» **What you will do**
Your task is to print all of the data word for word.

» **Dataset section**

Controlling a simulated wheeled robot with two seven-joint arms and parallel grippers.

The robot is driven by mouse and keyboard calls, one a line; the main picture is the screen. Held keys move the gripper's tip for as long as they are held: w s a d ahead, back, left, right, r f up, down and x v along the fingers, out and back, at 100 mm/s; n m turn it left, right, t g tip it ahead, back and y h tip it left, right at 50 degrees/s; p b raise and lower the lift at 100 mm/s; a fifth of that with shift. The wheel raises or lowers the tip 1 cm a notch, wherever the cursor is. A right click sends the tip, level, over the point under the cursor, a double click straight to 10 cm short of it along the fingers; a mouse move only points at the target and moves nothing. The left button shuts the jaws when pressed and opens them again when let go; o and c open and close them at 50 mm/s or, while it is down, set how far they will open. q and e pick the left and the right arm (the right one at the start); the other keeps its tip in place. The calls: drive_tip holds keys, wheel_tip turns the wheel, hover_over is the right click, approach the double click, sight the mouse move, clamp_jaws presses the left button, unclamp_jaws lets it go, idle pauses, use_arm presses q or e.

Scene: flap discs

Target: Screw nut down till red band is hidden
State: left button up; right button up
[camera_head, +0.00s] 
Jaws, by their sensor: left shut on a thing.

» **Exercise solution**
Controlling a simulated wheeled robot with two seven-joint arms and parallel grippers.

The robot is driven by mouse and keyboard calls, one a line; the main picture is the screen. Held keys move the gripper's tip for as long as they are held: w s a d ahead, back, left, right, r f up, down and x v along the fingers, out and back, at 100 mm/s; n m turn it left, right, t g tip it ahead, back and y h tip it left, right at 50 degrees/s; p b raise and lower the lift at 100 mm/s; a fifth of that with shift. The wheel raises or lowers the tip 1 cm a notch, wherever the cursor is. A right click sends the tip, level, over the point under the cursor, a double click straight to 10 cm short of it along the fingers; a mouse move only points at the target and moves nothing. The left button shuts the jaws when pressed and opens them again when let go; o and c open and close them at 50 mm/s or, while it is down, set how far they will open. q and e pick the left and the right arm (the right one at the start); the other keeps its tip in place. The calls: drive_tip holds keys, wheel_tip turns the wheel, hover_over is the right click, approach the double click, sight the mouse move, clamp_jaws presses the left button, unclamp_jaws lets it go, idle pauses, use_arm presses q or e.

Scene: flap discs

Target: Screw nut down till red band is hidden
State: left button up; right button up
[camera_head, +0.00s] 
Jaws, by their sensor: left shut on a thing.

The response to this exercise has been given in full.